What the government is pursuing so avidly now is a second-class membership. All other members of the NSG would trade in all phases of the nuclear cycle, except for India, where there would be a presumption of denial on enrichment and reprocessing. India would be the sole exception in the club, denied a privilege to which all the others are entitled. Why would any self-respecting government yearn for something so demeaning? It is far better to stay out of it, with the ambiguity of the unique status that the waiver granted to India.

Ripe red herrings
Other arguments have been put forward for our getting into the NSG: that the waiver could be revoked, that China could create problems for India, that if we are there we can ensure Pakistan is not, and we should be in a cabal that is so powerful. These are ripe red herrings. 

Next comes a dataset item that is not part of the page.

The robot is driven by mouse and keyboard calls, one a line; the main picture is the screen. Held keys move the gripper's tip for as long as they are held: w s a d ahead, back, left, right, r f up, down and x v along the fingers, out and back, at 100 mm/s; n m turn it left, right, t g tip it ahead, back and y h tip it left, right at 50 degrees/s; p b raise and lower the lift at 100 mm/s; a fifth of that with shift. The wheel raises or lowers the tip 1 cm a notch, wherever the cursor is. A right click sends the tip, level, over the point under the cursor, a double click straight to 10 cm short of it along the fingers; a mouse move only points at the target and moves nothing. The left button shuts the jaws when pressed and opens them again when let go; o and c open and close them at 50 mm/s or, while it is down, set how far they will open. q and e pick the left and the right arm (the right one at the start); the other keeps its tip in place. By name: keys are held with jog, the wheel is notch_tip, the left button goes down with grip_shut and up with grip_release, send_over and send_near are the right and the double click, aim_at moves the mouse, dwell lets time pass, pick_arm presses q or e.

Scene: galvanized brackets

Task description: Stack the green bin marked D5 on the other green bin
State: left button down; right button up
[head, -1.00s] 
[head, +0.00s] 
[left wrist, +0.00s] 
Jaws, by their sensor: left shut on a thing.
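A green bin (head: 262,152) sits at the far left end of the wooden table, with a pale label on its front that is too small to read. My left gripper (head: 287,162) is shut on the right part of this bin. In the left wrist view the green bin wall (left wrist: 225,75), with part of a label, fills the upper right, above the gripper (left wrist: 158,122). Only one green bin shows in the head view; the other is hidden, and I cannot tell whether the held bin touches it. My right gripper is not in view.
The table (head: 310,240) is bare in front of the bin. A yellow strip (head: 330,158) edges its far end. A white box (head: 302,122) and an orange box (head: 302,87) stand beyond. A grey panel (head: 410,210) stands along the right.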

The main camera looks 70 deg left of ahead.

Firstly, the waiver was not specific to the agreement with the U.S., it covered all the items in the NSG’s lists, and it has no sunset clause; India needs no further waiver to import from willing exporters anything it needs for “IAEA-safeguarded civil nuclear facilities”; from 2011, of course, this would exclude enrichment and reprocessing. It can only be revoked by consensus, and India truly would be friendless if it cannot find one influential member of the NSG to oppose a proposal that the waiver be cancelled. Neither China nor any other member can create problems for India within the terms of the waiver: whether any member sells to us or not will be dependent entirely on other factors, including its domestic laws and the strength of our bilateral relations. And if a consensus does build up around Pakistan, how would it help India to stand alone against it?

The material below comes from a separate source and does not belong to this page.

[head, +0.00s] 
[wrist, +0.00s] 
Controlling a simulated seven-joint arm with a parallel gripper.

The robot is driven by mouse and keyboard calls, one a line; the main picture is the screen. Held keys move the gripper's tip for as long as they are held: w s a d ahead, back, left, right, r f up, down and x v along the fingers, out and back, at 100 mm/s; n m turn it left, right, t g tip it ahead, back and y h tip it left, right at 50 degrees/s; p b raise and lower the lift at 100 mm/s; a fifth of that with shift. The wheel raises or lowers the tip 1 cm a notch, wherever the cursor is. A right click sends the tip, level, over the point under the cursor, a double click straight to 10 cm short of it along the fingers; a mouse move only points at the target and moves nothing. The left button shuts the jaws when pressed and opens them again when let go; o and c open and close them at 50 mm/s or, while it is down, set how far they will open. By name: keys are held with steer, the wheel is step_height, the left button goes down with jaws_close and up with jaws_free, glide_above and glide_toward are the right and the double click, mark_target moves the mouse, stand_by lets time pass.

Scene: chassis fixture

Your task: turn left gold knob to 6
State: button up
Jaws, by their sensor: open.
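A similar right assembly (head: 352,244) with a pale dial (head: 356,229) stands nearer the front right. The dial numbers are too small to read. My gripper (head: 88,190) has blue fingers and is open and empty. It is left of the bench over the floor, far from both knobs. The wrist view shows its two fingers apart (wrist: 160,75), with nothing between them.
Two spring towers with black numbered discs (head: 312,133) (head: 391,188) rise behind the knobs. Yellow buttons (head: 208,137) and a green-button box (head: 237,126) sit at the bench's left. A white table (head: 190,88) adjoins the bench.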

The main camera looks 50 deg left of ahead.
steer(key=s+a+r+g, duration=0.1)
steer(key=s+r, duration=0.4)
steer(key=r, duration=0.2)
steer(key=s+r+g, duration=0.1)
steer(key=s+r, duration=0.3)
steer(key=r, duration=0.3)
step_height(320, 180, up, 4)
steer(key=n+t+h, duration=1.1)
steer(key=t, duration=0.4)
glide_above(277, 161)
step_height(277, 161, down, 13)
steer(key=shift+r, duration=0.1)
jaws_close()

And then, how powerful is the NSG? China has thumbed its nose at it after our waiver, claiming that the new reactors it then gave Pakistan were all grand-fathered when it joined the group. That is a lie, but no one in the NSG has had the gumption to nail it. Even if they had tried, of course, China would have objected, so it escaped even the mildest censure. If a member enjoys such impunity, that might seem to be a good reason to get on the NSG, but this makes sense only if India is bent on following China into a life of nuclear crime, helping another state illegally, or doing what it has not done so far, proliferate.

Banal goals
It is therefore utterly baffling that the government is straining every sinew to get into the NSG, in effect to shoot itself in the foot. But its apologists have sprung into action, lauding to the skies the Gadarene rush to Seoul. We are told that India now no longer fears foreign policy failure, that this mindless slavering for what it should not want, and cannot have, actually reveals a new level of self-assurance, the overcoming of deference towards the great powers, the confidence to finesse conflicts of interest, the dexterity to maintain relations with parties mutually hostile, a willingness to take risks and to go it alone that is the great gift and quality of this government, a break from the timidity of the past.

These though have been the hallmarks of Indian foreign policy from Nehru onwards. The difference now is that the goals are so trivial and banal, and the special pleading for the government so obsequious and filled with amnesia.

In the first few years after Independence, when India was at its weakest, Nehru took on the great powers in a series of initiatives — on apartheid, decolonisation, disarmament — where India took the lead and was prepared to stand its ground, at first alone, until others joined. It helped develop the utterly new concept of peacekeeping, which the UN Charter had not catered for, and was one of the largest providers of forces, to challenge the West, which used its armed strength to bully and invade. On Indira Gandhi’s watch, India was prepared in 1971 to resist the pressure of a resolution on Uniting for Peace, passed in the UN General Assembly on December 7 by a vote of 104-11, with 10 abstentions, calling for an immediate cease-fire with Pakistan, until it had won its strategic objectives in the east.

P.V. Narasimha Rao opened an office in South Africa as soon as the transition from apartheid began, well before the African Union was prepared to countenance this, balancing India’s relations with the rest of the continent with the need to influence change in a vitally important country. He began the rapprochement with Israel, without sacrificing relations with the Arabs, that Atal Bihari Vajpayee’s government carried forward. And, when India was at a low ebb, it nevertheless had the courage and foresight to claim a permanent seat on an expanded Security Council, an initiative that the first NDA government pressed on with, even after the nuclear tests of 1998 drove India into temporary isolation. Mr. Vajpayee had the vision and the courage to try to make peace with Pakistan, and take India into the U.S. orbit, Manmohan Singh taking both initiatives forward, with the nuclear deal a leap in the dark, which took enormous self-confidence and conviction to execute.

These truly were enterprises of great pith and moment. What has this government done? Promoted an international day of yoga: Nehru was the Swami Vivekananda of his day, promoting peace as a spiritual value, Mr. Modi channels Baba Ramdev. Asked for Masood Azhar to be put on the proscribed list of international terrorists. And now the NSG. 

Watching the Light Brigade of the British cavalry charge straight at the Russian guns at the Battle of Balaclava, the French Marshal Pierre Bosquet said, “It’s magnificent, but it’s not war, it’s madness.” This tilting at the windmills of the NSG is manic, but it’s not diplomacy, it’s folly.

Satyabrata Pal is a former High Commissioner to Pakistan.